Millions of American drivers cross faulty or outdated bridges every day. In fact, the U.S. Society of Civil Engineers estimates more than one-fourth of U.S. bridges are in poor condition.

University of Maryland researcher Mehdi Kalantari says he's come up with wireless technology for bridges that potentially could save hundreds of lives.

Kalantari has created tiny wireless sensors that monitor and transmit minute-by-minute data about a bridge's structural integrity. A central computer analyzes the data and instantly warns of possible trouble.

Workers inspect a bridge in Missouri.

Kalantari says his wireless technology could avert the kind of bridge collapse that killed 13 people and injured 145 others in August 2007 on Minneapolis' I-35W. And he says his technology can achieve this at a fraction of the cost of more complicated wired systems.

Each wireless sensor costs about $20. An average highway bridge would need about 500 sensors for a total cost of about $10,000.

"This new approach makes preventive maintenance affordable -- even at a time when budgets are tight," Kalantari says in a news release. "Officials will be able to catch problems early and will have weeks or month to fix a problem."

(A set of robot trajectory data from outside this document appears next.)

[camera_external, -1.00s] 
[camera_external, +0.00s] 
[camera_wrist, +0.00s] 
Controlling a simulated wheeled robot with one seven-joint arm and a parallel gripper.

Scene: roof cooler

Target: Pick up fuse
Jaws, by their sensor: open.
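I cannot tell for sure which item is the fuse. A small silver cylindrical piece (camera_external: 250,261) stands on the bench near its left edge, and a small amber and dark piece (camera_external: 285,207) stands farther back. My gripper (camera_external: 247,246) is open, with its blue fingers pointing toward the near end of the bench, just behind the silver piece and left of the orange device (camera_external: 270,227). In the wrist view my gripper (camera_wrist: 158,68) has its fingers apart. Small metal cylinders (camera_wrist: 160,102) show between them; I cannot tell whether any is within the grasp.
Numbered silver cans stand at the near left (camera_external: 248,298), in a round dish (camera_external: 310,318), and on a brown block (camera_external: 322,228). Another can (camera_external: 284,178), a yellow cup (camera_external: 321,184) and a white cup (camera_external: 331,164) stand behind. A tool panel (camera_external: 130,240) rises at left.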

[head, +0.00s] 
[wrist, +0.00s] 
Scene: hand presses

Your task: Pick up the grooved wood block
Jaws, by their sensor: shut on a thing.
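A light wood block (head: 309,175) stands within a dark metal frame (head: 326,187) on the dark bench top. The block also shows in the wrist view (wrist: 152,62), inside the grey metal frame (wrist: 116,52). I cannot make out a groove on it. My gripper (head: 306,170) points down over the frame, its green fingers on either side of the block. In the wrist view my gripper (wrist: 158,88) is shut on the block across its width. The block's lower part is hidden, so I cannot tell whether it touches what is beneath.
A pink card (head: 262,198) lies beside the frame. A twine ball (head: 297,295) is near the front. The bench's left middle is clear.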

Newer "smart" bridges, including the I-35W replacement in Minneapolis, have embedded networks of wired sensors. But Kalantari says the cost is too high for use on older bridges.

"A wired network approach will cost at least 100 times more than a wireless alternative, and that's simply unaffordable given the strain on local, state and federal budgets," Kalantari says.

Kalantari has tested the technology on bridges in Maryland. To commercialize his technology, he founded Resensys LLC, a startup in the University of Maryland's Technology Advancement Program incubator. He expects to ramp up production of the sensors in September.